One of these initiatives is the Electronic South Eastern Europe
(E-SEEurope). It was launched in Istanbul in October 2000 with an ambitious agenda and work program. The aim was and is the reduction of the development gap in relation to the EU, the support for integration into the EU but also confidence building and closer cooperation in the region itself. The aim was to build a Single SEE Information Space.
Looking at the list of activities and legislation decided in different countries we can see some progress, but much more has to be done in achieving the targets set by the different national governments. It must be clear, that the way into modern economies and into close economic and finally political cooperation is via extending the infrastructure and creating a single digital space. And for that also an agreement on common - regulatory incl. security and privacy - standards would be necessary. And we need also common policies against the growing number of cyber-attacks.
But these digital policies should not go just parallel to other connectivities, but must be connected to promote widespread private activities, especially concerning the Small and Medium Sized Industries (SMEs).
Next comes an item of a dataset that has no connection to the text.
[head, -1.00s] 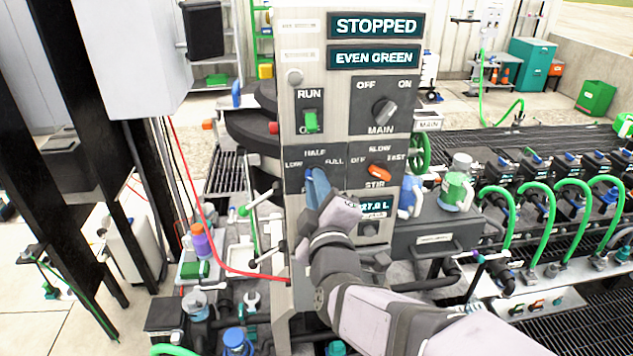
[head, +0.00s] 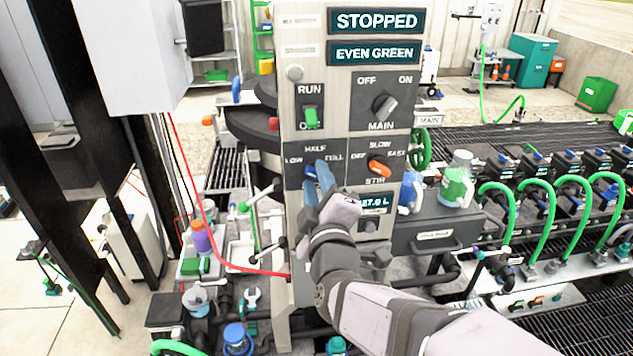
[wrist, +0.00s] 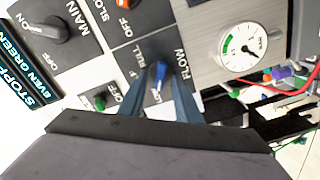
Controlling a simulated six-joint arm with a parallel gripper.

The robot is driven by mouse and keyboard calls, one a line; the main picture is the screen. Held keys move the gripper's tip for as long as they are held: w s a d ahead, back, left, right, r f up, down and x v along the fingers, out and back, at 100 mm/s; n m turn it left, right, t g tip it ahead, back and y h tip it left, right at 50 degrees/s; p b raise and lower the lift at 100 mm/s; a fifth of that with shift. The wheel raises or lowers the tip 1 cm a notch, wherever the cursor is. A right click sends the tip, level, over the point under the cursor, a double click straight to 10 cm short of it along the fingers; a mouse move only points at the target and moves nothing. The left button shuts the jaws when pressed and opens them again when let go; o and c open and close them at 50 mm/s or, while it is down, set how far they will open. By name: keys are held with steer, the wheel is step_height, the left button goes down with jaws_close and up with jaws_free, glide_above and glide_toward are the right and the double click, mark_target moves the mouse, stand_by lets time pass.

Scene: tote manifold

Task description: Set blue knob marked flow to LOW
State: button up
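The blue flow knob (head: 310,171) is on the dark panel at the lower left of the control column, with LOW at its left, HALF above and FULL at its right. In the wrist view the blue knob (wrist: 160,72) shows between the two fingers, its narrow end toward a small label that seems to read LOW. My gripper (head: 322,178) is just in front of and right of the knob in the head view. In the wrist view my gripper (wrist: 160,85) is open, with a gap on each side of the knob.
The orange stir knob (head: 379,169), the main knob (head: 384,107) and the green run switch (head: 311,118) are close by on the same column. The upper display (head: 376,22) reads STOPPED, the lower one (head: 374,53) EVEN GREEN. A red hose (head: 215,232) hangs at left.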

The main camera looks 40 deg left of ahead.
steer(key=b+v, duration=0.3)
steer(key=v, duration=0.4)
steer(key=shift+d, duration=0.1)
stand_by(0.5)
They must be the backbone of the region's development. And to survive also in the future they need to engage digital instrument and methods. But they must be able to rely on common standards and policies.
Illicit Trafficking and Black Markets
There exists no doubt, that illegal trafficking is one de facto element of cross – ethnic - border connectivity. But many taxes are avoided by that kind of trade and there is no control of the standards of these goods. An important element of successful economic policy would be to create enough incentives for illegal traffickers to be convinced to go into legal trading. Some steps have been taken, but much more must be done to transform these illegal activities into a field of legality without interrupting and preventing trade flows as such. A policy of de- bureaucratization is absolutely necessary also to reduce public - private corruption relationships and support respect for legality.